# What the exercise asks
Below is a listing to transcribe in full and exactly; keep the pictures out.

>> BEGIN

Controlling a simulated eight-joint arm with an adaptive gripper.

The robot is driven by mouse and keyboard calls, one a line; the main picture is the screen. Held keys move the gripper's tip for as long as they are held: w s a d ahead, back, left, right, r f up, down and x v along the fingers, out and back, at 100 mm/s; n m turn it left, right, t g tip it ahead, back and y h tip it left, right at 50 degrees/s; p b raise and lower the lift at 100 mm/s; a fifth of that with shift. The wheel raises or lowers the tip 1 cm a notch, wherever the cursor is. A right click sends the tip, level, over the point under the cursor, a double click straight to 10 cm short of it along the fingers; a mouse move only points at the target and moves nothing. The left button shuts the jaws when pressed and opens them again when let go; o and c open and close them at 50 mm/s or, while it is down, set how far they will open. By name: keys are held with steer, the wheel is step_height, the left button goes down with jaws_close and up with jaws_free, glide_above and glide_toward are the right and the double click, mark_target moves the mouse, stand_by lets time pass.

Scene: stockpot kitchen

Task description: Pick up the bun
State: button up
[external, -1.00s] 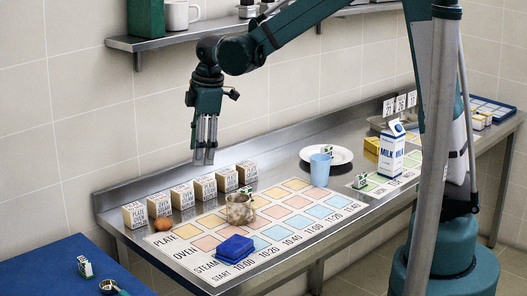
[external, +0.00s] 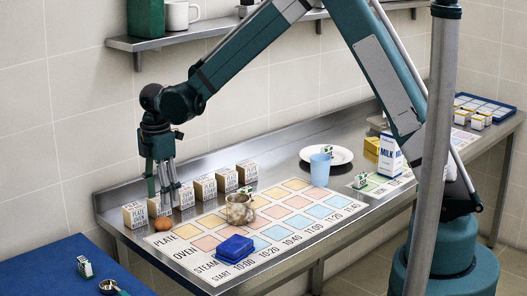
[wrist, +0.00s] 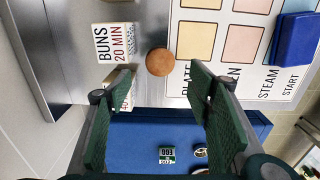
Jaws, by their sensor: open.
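The bun (external: 163,224) is a small round brown thing on the steel counter at the left end of the row of boxes, by the corner of the printed chart. It also shows in the wrist view (wrist: 159,62), just beyond the gap between my fingertips. My gripper (external: 165,203) is open and points down, just above the bun in the external view. In the wrist view my gripper (wrist: 160,82) has its fingers spread wide with nothing between them. I cannot tell the exact height gap.
A box labelled BUNS 20 MIN (wrist: 114,43) stands close beside the bun; another box is partly hidden by a finger. A lower blue surface (external: 60,262) lies at the left.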

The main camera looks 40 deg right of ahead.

>> END

# Correct output
Controlling a simulated eight-joint arm with an adaptive gripper.

The robot is driven by mouse and keyboard calls, one a line; the main picture is the screen. Held keys move the gripper's tip for as long as they are held: w s a d ahead, back, left, right, r f up, down and x v along the fingers, out and back, at 100 mm/s; n m turn it left, right, t g tip it ahead, back and y h tip it left, right at 50 degrees/s; p b raise and lower the lift at 100 mm/s; a fifth of that with shift. The wheel raises or lowers the tip 1 cm a notch, wherever the cursor is. A right click sends the tip, level, over the point under the cursor, a double click straight to 10 cm short of it along the fingers; a mouse move only points at the target and moves nothing. The left button shuts the jaws when pressed and opens them again when let go; o and c open and close them at 50 mm/s or, while it is down, set how far they will open. By name: keys are held with steer, the wheel is step_height, the left button goes down with jaws_close and up with jaws_free, glide_above and glide_toward are the right and the double click, mark_target moves the mouse, stand_by lets time pass.

Scene: stockpot kitchen

Task description: Pick up the bun
State: button up
[external, -1.00s] 
[external, +0.00s] 
[wrist, +0.00s] 
Jaws, by their sensor: open.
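The bun (external: 163,224) is a small round brown thing on the steel counter at the left end of the row of boxes, by the corner of the printed chart. It also shows in the wrist view (wrist: 159,62), just beyond the gap between my fingertips. My gripper (external: 165,203) is open and points down, just above the bun in the external view. In the wrist view my gripper (wrist: 160,82) has its fingers spread wide with nothing between them. I cannot tell the exact height gap.
A box labelled BUNS 20 MIN (wrist: 114,43) stands close beside the bun; another box is partly hidden by a finger. A lower blue surface (external: 60,262) lies at the left.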

The main camera looks 40 deg right of ahead.

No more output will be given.